§ **RECORDED INFORMATION**:
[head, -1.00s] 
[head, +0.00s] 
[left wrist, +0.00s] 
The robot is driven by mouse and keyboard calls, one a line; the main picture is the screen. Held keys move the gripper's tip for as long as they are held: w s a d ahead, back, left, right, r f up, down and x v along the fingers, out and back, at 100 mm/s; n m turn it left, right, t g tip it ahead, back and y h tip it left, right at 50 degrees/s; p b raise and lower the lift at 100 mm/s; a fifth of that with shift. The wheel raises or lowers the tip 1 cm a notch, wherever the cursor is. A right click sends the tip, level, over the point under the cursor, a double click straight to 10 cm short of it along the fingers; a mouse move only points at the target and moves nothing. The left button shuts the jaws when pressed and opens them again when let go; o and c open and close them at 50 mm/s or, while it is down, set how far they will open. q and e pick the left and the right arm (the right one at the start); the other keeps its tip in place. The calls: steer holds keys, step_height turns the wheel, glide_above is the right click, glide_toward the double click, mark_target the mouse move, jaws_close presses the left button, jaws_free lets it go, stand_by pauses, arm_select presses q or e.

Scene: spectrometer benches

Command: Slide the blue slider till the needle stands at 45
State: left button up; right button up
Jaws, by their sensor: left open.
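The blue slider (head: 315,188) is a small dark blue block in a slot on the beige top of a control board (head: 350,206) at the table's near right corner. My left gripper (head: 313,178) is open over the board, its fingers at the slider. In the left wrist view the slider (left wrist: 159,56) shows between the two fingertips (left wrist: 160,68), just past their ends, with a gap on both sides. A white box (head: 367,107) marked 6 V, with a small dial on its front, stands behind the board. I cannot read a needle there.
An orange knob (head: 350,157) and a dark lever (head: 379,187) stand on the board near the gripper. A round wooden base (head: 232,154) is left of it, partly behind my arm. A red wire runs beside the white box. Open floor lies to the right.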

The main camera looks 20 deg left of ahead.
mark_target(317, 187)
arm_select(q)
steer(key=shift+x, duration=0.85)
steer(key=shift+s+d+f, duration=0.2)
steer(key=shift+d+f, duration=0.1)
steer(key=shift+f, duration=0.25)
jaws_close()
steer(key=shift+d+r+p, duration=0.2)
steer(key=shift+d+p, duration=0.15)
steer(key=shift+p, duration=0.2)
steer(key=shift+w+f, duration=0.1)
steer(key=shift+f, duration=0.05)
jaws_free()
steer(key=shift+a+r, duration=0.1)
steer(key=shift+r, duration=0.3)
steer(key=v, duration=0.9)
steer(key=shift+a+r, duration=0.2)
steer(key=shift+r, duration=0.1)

§ **AIM OF THE EXERCISE**:
Write out the material exactly as given.

§ **WRITTEN ANSWER**:
[head, -1.00s] 
[head, +0.00s] 
[left wrist, +0.00s] 
The robot is driven by mouse and keyboard calls, one a line; the main picture is the screen. Held keys move the gripper's tip for as long as they are held: w s a d ahead, back, left, right, r f up, down and x v along the fingers, out and back, at 100 mm/s; n m turn it left, right, t g tip it ahead, back and y h tip it left, right at 50 degrees/s; p b raise and lower the lift at 100 mm/s; a fifth of that with shift. The wheel raises or lowers the tip 1 cm a notch, wherever the cursor is. A right click sends the tip, level, over the point under the cursor, a double click straight to 10 cm short of it along the fingers; a mouse move only points at the target and moves nothing. The left button shuts the jaws when pressed and opens them again when let go; o and c open and close them at 50 mm/s or, while it is down, set how far they will open. q and e pick the left and the right arm (the right one at the start); the other keeps its tip in place. The calls: steer holds keys, step_height turns the wheel, glide_above is the right click, glide_toward the double click, mark_target the mouse move, jaws_close presses the left button, jaws_free lets it go, stand_by pauses, arm_select presses q or e.

Scene: spectrometer benches

Command: Slide the blue slider till the needle stands at 45
State: left button up; right button up
Jaws, by their sensor: left open.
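The blue slider (head: 315,188) is a small dark blue block in a slot on the beige top of a control board (head: 350,206) at the table's near right corner. My left gripper (head: 313,178) is open over the board, its fingers at the slider. In the left wrist view the slider (left wrist: 159,56) shows between the two fingertips (left wrist: 160,68), just past their ends, with a gap on both sides. A white box (head: 367,107) marked 6 V, with a small dial on its front, stands behind the board. I cannot read a needle there.
An orange knob (head: 350,157) and a dark lever (head: 379,187) stand on the board near the gripper. A round wooden base (head: 232,154) is left of it, partly behind my arm. A red wire runs beside the white box. Open floor lies to the right.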

The main camera looks 20 deg left of ahead.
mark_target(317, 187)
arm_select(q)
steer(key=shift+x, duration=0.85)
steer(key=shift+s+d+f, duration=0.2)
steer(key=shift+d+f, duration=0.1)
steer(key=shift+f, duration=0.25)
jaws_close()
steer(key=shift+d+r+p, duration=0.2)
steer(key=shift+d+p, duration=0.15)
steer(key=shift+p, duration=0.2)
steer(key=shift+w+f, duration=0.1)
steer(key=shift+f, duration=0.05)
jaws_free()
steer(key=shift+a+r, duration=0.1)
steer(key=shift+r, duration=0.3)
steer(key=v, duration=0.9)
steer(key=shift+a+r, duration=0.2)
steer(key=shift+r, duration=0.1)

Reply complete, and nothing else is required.